To be honest, on every Mother’s Day since I’ve been married I’ve made an effort to avoid human interaction for obvious reasons (i.e. people wishing me a happy Mother’s Day and asking me about having children). It’s been awkward since I got married and is even more so now that I’ve been married 5+ years, so I just tend to stay in and forget about it. Of course, like any good daughter I’ll call my mom and my grandmother today, but I’ll still stay inside.
Today though, I’m choosing to “celebrate” it a different way; not with spite or annoyance, not this time. No. I’m blogging about it, which I wouldn’t normally do, but his Mother’s Day is different because today I’m in awe of my mother so I’m writing a short, informal letter to her.

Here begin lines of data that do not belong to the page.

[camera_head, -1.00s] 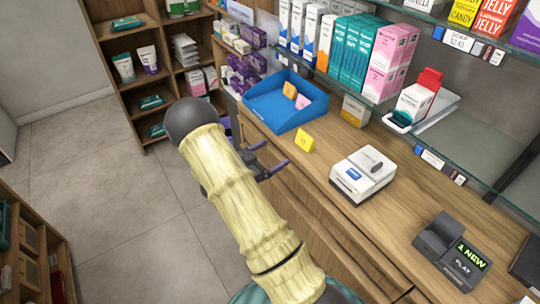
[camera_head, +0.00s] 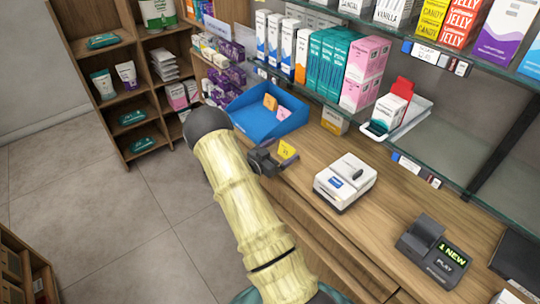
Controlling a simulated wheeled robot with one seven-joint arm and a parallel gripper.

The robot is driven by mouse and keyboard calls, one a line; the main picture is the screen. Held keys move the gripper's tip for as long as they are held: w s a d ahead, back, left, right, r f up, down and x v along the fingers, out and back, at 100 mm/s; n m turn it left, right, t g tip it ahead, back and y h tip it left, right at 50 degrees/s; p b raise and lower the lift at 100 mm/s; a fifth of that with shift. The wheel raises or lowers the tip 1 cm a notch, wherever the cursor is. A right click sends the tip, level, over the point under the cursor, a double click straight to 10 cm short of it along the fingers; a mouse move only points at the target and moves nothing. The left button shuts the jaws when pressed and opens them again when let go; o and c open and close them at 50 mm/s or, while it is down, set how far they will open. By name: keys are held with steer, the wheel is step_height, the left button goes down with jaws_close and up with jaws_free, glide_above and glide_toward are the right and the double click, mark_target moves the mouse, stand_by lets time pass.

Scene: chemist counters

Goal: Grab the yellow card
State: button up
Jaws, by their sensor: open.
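The yellow card (camera_head: 287,149) is a small tent-like card with faint print, standing on the wooden counter (camera_head: 320,160) in front of the blue tray. My gripper (camera_head: 277,159), dark grey, is open right beside the card, at its lower left in the picture. Its fingers point toward the card and hide its lower part. I cannot tell whether the card is between the fingers or whether they touch it. My arm covers the counter's left front edge.
A white device (camera_head: 345,184) is to the right, and a dark display terminal (camera_head: 432,251) farther right. Glass shelves with boxes overhang the counter's back. The counter between card and white device is clear.

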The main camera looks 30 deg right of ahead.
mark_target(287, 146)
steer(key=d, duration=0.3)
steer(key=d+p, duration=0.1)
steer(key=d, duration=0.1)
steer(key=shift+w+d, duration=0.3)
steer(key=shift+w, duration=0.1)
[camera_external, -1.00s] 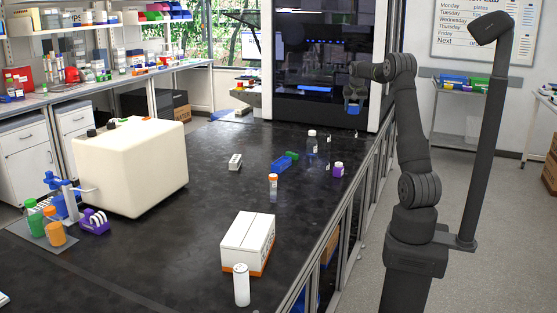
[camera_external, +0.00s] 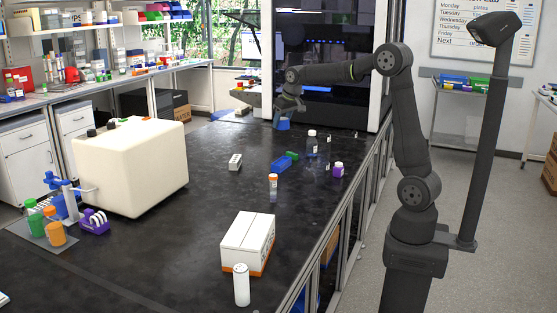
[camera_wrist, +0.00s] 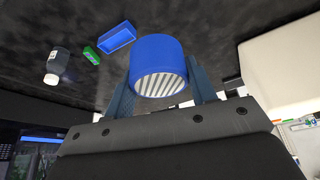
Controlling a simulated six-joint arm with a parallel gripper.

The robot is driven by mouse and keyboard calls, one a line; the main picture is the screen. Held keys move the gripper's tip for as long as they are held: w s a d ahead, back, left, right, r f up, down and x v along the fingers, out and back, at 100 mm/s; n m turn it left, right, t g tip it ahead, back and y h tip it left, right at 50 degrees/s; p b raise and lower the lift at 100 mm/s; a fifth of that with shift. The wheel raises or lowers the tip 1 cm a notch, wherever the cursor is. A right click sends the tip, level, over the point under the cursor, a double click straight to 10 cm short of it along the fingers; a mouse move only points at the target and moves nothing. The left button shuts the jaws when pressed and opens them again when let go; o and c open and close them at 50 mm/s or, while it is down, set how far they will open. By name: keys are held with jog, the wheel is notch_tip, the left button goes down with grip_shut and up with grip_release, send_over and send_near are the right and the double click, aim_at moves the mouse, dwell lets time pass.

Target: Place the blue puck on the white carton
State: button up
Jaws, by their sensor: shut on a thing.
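The blue puck (camera_wrist: 158,58) is between the two fingers of my gripper (camera_wrist: 162,88) in the wrist view, its striped end turned to the camera. In the external view my gripper (camera_external: 285,113) holds the blue puck (camera_external: 283,124) at the far end of the black bench, near the dark machine; its height above the bench is hard to tell. The white carton (camera_external: 247,241), with an orange lower edge, stands at the near right of the bench, well apart from my gripper. Its top is bare. The carton is not recognisable in the wrist view.
A white cylinder (camera_external: 241,285) stands in front of the carton. An orange-capped bottle (camera_external: 273,188), a blue tray (camera_external: 282,163), a clear bottle (camera_external: 311,143) and a purple jar (camera_external: 338,169) stand mid-bench. A large cream box (camera_external: 135,165) fills the left. The bench centre is mostly clear.

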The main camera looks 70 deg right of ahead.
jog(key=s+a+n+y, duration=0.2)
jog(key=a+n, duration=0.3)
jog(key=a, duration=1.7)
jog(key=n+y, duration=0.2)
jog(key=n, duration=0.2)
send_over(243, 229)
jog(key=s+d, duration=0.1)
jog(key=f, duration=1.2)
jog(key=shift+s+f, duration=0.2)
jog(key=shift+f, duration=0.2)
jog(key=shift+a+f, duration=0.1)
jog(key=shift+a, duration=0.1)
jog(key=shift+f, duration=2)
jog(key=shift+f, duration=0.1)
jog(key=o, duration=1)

You might think this is sappy and weird but I’m writing my thoughts down for you today because I wanted to give you something, if only my thanks. This year I realized something: when you were my age, you were pregnant with me. That fact hit me like a brick…in the face. You are so much braver than I am. I could NEVER do what you did. My life is so different from yours in the late 80s and it’s crazy to think about what it was like to be in your shoes 27 years ago. Today I realize that I’m so, so thankful for you sticking it out and being a mom to me and Christie, taking care of us, raising us, laughing and crying with us…
Thank you changing me, feeding me, bathing me, dressing me, carrying me around, etc.
Thank you for packing my lunches, defending my honor, teaching me, giving me rides, and entertaining everybody else’s kids.
Thank you for tolerating my teenage years and worrying about me.
Thank you for holding me when I felt destroyed.
Thank you for celebrating with me when I got engaged and again when I got married.
Thank you for giving me space when I moved away.
Thank you for trusting me when I say I’m okay, despite how my life may look sometimes.
Thank you for STILL being my mom from a distance.
Remember 2006? That was the worst. I was just thanking the Lord the other day that he didn’t take you home back then, because honestly, I still need you.
Thank you for everything…I MEAN EVERY LITTLE THING, Ma. Everything you taught me is with me everyday. I love you. I’d hug you today if I could…and probably cry.